• Your objective
Lift out each line of the data that holds "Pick".

Manipulation episode records:
####

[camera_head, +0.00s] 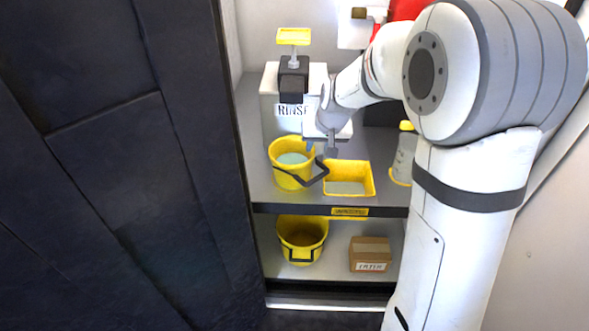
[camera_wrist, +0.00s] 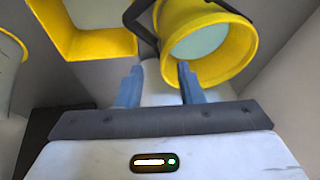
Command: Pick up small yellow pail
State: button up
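A yellow pail (camera_head: 283,180) with a black handle stands on the upper shelf at the left, pale grey-blue inside. A second yellow pail (camera_head: 302,254) with a black handle stands on the lower shelf. My gripper (camera_head: 320,149) is above the right rim of the upper pail, its fingers apart. In the wrist view the upper pail (camera_wrist: 247,50) is at the top right. Whether either finger touches the pail I cannot tell.
A yellow rectangular tray (camera_head: 349,192) sits right of the upper pail. A white RINSE dispenser (camera_head: 271,110) stands behind. A bottle with a yellow cap (camera_head: 405,150) is at the right. A cardboard box (camera_head: 370,256) is on the lower shelf. A dark door (camera_head: 110,160) borders the left.

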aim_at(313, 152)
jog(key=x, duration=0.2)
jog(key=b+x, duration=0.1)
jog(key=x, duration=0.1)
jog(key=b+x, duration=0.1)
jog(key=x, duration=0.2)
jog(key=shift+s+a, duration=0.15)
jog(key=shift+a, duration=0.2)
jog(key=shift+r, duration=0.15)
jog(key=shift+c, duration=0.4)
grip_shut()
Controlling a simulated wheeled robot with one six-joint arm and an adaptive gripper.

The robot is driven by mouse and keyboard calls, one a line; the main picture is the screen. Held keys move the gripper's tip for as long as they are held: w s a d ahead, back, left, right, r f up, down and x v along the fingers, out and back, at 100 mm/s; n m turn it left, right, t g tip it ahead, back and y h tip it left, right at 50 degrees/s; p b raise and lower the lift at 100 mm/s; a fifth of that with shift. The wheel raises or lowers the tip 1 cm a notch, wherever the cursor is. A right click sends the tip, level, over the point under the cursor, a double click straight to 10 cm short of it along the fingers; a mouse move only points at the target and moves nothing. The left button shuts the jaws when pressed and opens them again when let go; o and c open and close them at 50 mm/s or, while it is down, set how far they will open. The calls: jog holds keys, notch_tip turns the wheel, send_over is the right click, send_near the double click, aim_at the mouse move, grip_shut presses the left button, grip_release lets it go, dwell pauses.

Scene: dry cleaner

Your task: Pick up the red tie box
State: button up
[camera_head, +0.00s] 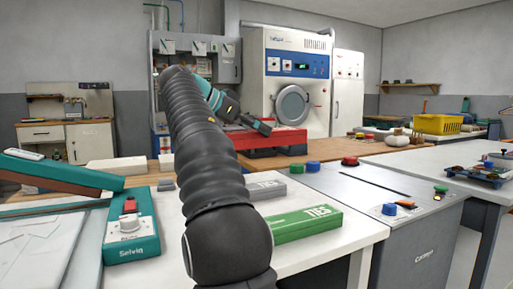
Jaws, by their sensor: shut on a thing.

####

• Reply
Command: Pick up small yellow pail
Your task: Pick up the red tie box

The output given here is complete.